On December 13, 2012, the California Court of Appeal in Pfeifer v. Countrywide Home Loans, Case No. A133071, decided the issue of whether foreclosure is proper under a deed of trust insured by the Federal Housing Administration (“FHA”) if the lender has not complied with the pre-foreclosure face-to face meeting requirement mandated by the servicing regulations of the Department of Housing and Urban Development (“HUD”). The Court of Appeal held that a lender’s failing to comply with the HUD servicing requirements as set forth in the FHA deed of trust prevents a nonjudicial foreclosure until such regulations have been followed. The Court of Appeal further held that a tender of the full amount due on the note was not a prerequisite to plaintiffs’ asserting a wrongful foreclosure claim because the tender rule applies only in cases seeking to set aside a completed sale rather than actions seeking to prevent the sale in the first place.
In 2008, the Pfeifers borrowed $606,977 from Alameda Mortgage Corporation (“Alameda”). The mortgage was insured by the FHA. Alameda recorded a deed of trust against the Pfeifers’ residence to secure the debt. Countrywide Home Loans (“Countrywide”) purchased the loan made by Alameda, and Bank of America subsequently purchased Countrywide. In May 2009, the Pfeifers defaulted, and Countrywide recorded a notice of default.
In August 2009, the Pfeifers filed a complaint for wrongful foreclosure, breach of the implied covenant of good faith and fair dealing, breach of contract, and fraud and deceit. The trial court sustained Countrywide’s demurrer finding that the Pfeifers were not entitled to declaratory relief based on the lenders’ failure to conduct a face-to-face interview before instituting foreclosure proceedings. The Pfeifers timely appealed.

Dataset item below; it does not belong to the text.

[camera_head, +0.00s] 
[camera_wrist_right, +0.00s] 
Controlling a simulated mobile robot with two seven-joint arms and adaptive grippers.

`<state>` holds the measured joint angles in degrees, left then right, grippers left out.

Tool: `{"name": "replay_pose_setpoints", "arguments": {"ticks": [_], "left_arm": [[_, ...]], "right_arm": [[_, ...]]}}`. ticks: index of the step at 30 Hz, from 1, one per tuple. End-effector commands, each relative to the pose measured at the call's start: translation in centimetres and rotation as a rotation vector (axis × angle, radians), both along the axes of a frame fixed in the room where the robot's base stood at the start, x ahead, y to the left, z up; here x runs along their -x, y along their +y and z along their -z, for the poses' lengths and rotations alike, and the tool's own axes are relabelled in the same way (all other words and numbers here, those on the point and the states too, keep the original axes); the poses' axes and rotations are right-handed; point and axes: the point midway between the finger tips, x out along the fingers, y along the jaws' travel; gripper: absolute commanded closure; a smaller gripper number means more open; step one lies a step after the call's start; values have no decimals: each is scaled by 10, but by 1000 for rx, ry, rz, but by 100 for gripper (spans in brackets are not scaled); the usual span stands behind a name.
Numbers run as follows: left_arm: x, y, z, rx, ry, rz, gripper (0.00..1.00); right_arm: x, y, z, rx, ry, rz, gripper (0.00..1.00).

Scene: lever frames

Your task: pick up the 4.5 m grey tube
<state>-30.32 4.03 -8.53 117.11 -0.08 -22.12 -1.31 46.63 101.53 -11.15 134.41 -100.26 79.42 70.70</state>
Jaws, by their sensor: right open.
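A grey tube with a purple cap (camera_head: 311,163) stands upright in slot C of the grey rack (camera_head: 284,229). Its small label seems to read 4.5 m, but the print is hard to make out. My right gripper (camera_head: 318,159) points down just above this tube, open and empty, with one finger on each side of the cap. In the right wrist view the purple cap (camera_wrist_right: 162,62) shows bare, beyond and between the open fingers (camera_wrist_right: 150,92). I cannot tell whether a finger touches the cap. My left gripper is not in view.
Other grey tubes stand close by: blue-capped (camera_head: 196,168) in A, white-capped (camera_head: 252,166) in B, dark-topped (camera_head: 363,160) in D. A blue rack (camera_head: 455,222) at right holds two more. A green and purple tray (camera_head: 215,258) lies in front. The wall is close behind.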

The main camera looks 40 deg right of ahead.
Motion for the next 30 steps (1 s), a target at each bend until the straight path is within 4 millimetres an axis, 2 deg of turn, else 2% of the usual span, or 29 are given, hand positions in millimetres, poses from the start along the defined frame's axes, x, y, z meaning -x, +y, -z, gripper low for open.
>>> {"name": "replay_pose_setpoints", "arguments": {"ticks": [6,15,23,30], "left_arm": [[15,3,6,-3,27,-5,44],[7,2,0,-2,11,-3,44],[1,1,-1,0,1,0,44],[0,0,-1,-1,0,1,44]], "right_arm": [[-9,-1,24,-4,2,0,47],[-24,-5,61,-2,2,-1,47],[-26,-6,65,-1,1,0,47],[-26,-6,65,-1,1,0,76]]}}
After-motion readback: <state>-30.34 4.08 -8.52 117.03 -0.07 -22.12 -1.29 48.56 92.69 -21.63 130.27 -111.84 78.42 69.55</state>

In reaching its holding, the Court of Appeal relied heavily on a sister jurisdiction’s holding in Mathews v. PHH Mortgage Corp. (2012) 724 S.E.2d 196. There, the Supreme Court of Virginia noted that HUD requires that a FHA deed of trust expressly state that it “does not authorize acceleration or foreclosure if not permitted by the regulations of the Secretary.” In so noting, the court held that HUD servicing regulations requiring lenders to hold face-to-face meetings with borrowers before initiating foreclosure were conditions precedent to the lenders’ right of foreclosure. The court reasoned that the lenders voluntarily agreed to purchase FHA loans in exchange for the government’s backing against default, and that as a result, the lenders voluntarily subjected themselves to the additional requirements designed to avoid the necessity for foreclosure. Finally, the court ruled that the Pfeifers’ failing to tender the full amount due on the note did not preclude their asserting a wrongful foreclosure claim because such a tender is required only if a plaintiff is seeking to set aside a completed sale.
In light of the revived importance of the HUD mortgage servicing requirements, lenders must ensure that their foreclosure processes for FHA-backed loans conform to the HUD regulations. In particular, lenders should resolve the face-to-face meeting requirement prior to going into foreclosure status. Such meetings should be documented in the event they are called into question after nonjudicial foreclosure proceedings have commenced. Lenders also are encouraged to review any loans over which there is pending litigation in order to determine if a change in litigation strategy should be considered in light of these requirements.